▶ _Exercise goal_
From the top of the entries, reproduce each line exactly, stopping after the line that contains "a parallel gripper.". Omit pictures.

───── Material provided ─────

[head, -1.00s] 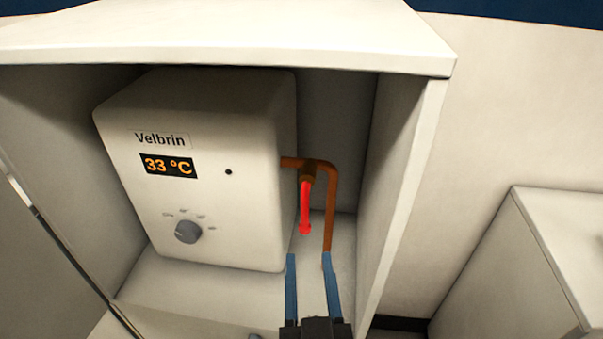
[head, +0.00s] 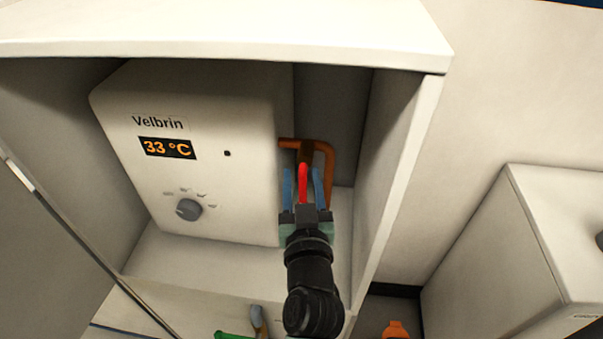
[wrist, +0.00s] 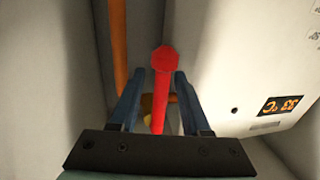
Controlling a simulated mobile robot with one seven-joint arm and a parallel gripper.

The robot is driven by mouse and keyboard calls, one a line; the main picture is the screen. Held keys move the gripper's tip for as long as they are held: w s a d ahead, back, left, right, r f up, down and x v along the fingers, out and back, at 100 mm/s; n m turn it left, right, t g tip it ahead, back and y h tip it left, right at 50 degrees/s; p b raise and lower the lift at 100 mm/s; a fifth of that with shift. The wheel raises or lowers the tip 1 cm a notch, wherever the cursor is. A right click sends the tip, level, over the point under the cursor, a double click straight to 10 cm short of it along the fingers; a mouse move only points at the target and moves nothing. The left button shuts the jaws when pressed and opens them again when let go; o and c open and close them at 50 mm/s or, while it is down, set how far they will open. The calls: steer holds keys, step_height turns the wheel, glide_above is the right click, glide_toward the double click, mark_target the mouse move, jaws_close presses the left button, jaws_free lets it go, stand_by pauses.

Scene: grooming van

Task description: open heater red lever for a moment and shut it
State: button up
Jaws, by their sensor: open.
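The heater (head: 190,150) is a white box marked Velbrin in an open cabinet, and its display reads 33 °C. The red lever (head: 303,180) hangs from the copper pipe (head: 328,160) at the heater's right side. My gripper (head: 303,172) is open, with one blue finger on each side of the lever. In the wrist view, the lever (wrist: 162,85) lies between the two fingers (wrist: 155,78), with a gap visible on each side. The lower part of the lever is hidden behind my gripper in the head view.
The cabinet's right wall (head: 395,170) is close to the pipe and my gripper. A grey knob (head: 189,209) is on the heater's front. Green (head: 232,335) and orange (head: 396,330) objects show at the bottom edge. A white unit (head: 500,250) stands at right.

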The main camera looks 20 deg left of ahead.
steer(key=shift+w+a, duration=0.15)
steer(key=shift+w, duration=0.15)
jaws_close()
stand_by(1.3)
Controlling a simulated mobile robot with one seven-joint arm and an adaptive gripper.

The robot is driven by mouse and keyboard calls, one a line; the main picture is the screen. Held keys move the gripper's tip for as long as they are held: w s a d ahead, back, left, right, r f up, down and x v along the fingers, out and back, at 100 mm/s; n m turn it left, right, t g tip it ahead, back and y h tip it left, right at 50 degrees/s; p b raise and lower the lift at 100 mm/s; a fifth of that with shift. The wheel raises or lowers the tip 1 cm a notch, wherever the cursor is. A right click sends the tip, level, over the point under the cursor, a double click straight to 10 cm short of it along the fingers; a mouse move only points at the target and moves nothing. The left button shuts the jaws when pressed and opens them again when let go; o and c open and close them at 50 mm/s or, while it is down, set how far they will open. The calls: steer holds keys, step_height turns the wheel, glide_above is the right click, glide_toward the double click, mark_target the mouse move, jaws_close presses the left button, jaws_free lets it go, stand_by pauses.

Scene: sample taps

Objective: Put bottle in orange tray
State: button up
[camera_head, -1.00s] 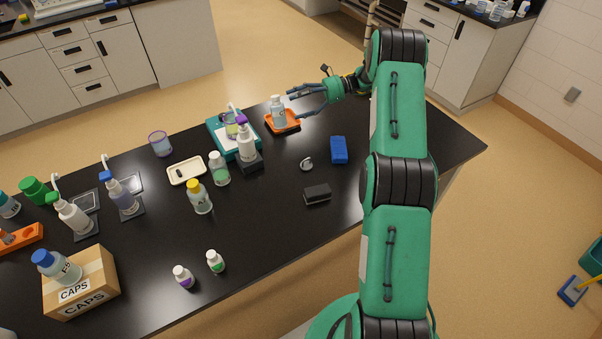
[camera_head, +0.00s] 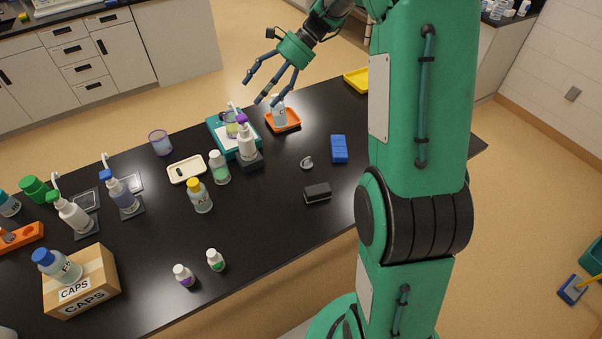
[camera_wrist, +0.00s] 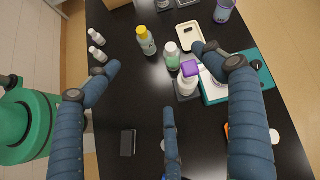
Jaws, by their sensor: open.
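The orange tray (camera_head: 290,125) lies on the black bench near its far edge. A pale bottle with a whitish cap (camera_head: 279,117) stands upright in it, its top partly covered by a finger of my gripper. My gripper (camera_head: 260,92) is open with its three fingers spread, raised above and to the left of the tray, and holds nothing. In the wrist view, the spread fingers of my gripper (camera_wrist: 158,78) have only bench between them and other bottles beyond. A sliver of orange (camera_wrist: 228,129) shows beside a finger there; most of the tray is hidden.
A teal scale (camera_head: 217,124) and a purple-topped pump bottle (camera_head: 246,142) stand left of the tray. Several more bottles and a CAPS box (camera_head: 98,275) are further left. A yellow tray (camera_head: 357,80) is behind my arm.

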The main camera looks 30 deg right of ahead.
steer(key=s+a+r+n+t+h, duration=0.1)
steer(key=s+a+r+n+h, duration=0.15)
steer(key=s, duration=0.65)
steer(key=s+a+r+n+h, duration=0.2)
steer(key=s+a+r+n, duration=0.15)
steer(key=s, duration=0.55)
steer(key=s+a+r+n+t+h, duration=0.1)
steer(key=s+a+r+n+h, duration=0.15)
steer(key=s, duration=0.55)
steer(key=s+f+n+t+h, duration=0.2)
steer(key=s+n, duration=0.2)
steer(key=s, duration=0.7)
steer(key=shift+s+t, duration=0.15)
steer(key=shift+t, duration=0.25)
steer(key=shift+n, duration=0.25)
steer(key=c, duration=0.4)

─────

▶ _Task solution_
[head, -1.00s] 
[head, +0.00s] 
[wrist, +0.00s] 
Controlling a simulated mobile robot with one seven-joint arm and a parallel gripper.

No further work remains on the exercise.